▸ **Directive**: Copy each line containing the word "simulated" from the records that follow, please.

Recorded robot episodes:
○ ○ ○

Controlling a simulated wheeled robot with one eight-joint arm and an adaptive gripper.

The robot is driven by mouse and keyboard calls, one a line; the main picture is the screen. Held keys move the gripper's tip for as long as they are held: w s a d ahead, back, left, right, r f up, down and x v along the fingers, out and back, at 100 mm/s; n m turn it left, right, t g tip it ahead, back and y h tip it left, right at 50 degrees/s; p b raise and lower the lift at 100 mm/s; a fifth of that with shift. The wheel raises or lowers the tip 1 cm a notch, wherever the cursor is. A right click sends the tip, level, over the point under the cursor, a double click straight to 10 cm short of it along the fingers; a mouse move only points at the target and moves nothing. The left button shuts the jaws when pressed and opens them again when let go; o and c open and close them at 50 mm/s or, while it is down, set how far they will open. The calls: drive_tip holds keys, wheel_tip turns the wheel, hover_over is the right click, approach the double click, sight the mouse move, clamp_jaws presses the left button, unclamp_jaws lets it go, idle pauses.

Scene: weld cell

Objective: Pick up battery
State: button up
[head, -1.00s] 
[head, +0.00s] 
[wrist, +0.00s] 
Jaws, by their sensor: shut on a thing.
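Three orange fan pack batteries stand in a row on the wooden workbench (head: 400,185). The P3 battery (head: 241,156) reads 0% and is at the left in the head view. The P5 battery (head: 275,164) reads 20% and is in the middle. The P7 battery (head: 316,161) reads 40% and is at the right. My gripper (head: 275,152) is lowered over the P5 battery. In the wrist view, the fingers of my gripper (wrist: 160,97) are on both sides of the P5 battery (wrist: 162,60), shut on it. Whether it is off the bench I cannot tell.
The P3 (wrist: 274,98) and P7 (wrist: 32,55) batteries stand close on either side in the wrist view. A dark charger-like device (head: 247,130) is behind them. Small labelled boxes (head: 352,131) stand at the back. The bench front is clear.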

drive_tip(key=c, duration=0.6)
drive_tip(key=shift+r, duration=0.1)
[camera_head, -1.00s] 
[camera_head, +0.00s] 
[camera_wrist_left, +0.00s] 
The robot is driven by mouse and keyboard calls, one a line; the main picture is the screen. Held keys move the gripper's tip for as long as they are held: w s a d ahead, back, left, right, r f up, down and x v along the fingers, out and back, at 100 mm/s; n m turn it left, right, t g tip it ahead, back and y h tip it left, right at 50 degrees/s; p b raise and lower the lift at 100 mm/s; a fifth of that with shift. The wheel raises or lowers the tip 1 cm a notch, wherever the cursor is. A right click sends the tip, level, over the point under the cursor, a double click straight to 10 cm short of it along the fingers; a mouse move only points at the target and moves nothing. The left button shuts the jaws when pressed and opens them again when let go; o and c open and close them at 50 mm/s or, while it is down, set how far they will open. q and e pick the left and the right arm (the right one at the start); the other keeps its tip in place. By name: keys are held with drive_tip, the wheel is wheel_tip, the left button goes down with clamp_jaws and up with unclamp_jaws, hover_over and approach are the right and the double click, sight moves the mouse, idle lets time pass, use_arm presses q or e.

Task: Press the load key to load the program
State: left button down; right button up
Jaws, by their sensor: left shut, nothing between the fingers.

○ ○ ○

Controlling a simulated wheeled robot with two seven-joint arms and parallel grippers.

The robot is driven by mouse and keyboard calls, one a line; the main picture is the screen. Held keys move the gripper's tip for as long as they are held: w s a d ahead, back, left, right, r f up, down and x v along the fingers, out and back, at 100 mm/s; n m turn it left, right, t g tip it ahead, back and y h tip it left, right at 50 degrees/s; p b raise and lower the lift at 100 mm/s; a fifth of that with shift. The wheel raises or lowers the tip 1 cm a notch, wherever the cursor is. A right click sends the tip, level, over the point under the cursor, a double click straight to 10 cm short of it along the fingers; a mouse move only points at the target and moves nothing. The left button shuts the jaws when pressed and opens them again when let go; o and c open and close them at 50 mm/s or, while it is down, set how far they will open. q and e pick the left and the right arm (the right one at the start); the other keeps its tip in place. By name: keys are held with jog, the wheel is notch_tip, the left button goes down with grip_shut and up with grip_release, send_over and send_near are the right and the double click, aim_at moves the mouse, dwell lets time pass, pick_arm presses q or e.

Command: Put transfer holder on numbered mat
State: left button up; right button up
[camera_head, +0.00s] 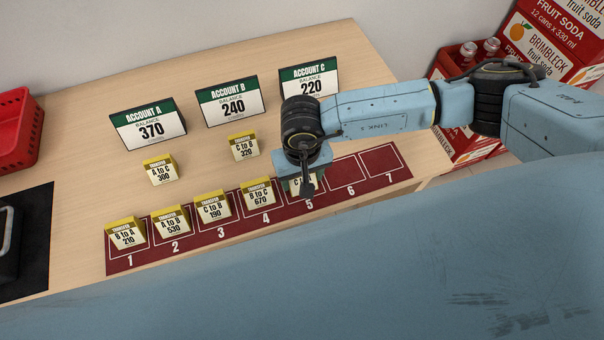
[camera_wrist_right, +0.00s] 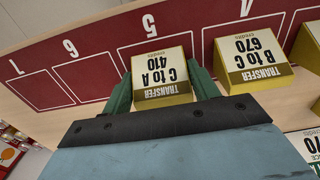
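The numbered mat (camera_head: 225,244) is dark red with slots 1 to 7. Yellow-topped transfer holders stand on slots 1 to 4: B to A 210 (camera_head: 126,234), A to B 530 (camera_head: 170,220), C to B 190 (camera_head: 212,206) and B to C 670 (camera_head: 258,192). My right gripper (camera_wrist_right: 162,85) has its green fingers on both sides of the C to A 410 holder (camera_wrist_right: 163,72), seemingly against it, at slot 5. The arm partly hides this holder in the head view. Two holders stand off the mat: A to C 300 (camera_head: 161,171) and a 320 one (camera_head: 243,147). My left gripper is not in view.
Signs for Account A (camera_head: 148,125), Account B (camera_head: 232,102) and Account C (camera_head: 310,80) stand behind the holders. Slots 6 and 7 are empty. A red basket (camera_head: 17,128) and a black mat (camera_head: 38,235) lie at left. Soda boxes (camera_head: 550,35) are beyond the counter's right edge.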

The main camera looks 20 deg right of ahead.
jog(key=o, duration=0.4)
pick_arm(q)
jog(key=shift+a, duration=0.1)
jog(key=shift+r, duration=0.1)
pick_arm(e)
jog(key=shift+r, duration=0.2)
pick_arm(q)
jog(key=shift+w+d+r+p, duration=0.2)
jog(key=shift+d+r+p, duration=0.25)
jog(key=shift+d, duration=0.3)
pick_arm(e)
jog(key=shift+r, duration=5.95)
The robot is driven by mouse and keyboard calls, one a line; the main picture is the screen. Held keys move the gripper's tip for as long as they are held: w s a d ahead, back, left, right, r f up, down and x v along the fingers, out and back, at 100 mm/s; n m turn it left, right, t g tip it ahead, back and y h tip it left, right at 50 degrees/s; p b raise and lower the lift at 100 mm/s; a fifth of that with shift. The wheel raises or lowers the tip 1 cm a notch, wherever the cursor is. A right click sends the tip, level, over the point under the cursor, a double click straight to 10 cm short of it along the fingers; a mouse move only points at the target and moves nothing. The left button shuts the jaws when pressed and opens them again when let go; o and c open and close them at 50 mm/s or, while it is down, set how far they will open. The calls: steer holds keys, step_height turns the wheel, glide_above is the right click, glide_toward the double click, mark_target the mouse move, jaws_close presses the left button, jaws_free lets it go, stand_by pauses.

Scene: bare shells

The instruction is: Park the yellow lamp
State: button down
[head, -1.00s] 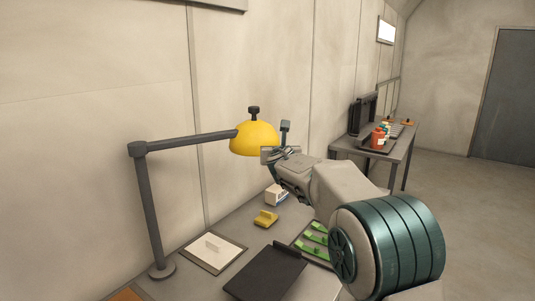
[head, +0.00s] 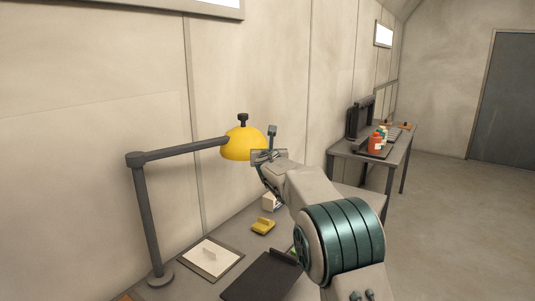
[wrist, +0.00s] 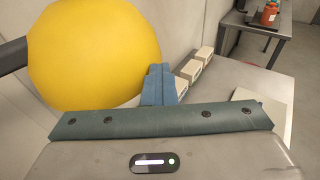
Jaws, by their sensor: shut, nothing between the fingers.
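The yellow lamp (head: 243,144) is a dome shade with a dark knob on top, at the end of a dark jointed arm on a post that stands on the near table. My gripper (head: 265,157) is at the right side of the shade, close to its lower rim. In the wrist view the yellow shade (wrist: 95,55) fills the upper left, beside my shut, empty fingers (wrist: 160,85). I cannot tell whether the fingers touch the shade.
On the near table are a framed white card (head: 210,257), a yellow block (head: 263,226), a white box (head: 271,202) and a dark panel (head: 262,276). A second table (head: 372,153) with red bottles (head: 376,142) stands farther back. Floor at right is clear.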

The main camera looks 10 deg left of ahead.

○ ○ ○

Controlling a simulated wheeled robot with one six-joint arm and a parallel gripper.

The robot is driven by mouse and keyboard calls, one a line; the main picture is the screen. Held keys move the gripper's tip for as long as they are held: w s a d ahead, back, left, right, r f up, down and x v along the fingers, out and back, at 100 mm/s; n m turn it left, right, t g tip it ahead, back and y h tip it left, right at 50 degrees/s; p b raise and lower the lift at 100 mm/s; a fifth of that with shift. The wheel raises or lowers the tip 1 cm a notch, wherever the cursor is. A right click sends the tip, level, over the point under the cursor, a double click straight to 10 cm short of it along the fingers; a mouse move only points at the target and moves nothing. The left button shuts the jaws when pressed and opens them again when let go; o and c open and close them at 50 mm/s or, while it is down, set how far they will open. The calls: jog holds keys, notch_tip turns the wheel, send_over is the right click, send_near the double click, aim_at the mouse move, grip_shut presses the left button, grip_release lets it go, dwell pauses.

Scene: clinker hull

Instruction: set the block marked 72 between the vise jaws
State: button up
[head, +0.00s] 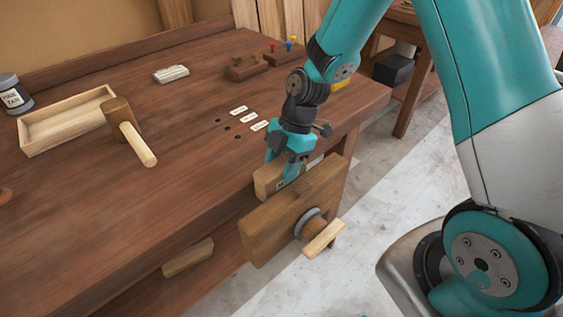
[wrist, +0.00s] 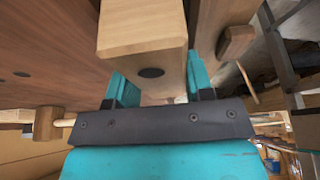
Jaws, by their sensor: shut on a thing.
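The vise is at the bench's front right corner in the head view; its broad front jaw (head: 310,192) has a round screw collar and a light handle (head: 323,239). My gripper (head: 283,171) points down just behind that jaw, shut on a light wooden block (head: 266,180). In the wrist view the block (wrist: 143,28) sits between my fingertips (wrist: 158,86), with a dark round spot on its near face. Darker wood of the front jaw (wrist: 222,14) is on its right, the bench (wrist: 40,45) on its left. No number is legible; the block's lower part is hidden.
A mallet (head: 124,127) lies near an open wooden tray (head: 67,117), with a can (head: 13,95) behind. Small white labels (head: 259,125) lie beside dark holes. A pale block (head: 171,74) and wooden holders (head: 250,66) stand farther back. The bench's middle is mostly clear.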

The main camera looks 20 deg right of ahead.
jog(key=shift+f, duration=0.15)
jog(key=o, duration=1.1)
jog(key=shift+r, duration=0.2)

○ ○ ○

▸ **Finished answer**:
Controlling a simulated wheeled robot with one eight-joint arm and an adaptive gripper.
Controlling a simulated wheeled robot with two seven-joint arms and parallel grippers.
Controlling a simulated wheeled robot with one six-joint arm and a parallel gripper.

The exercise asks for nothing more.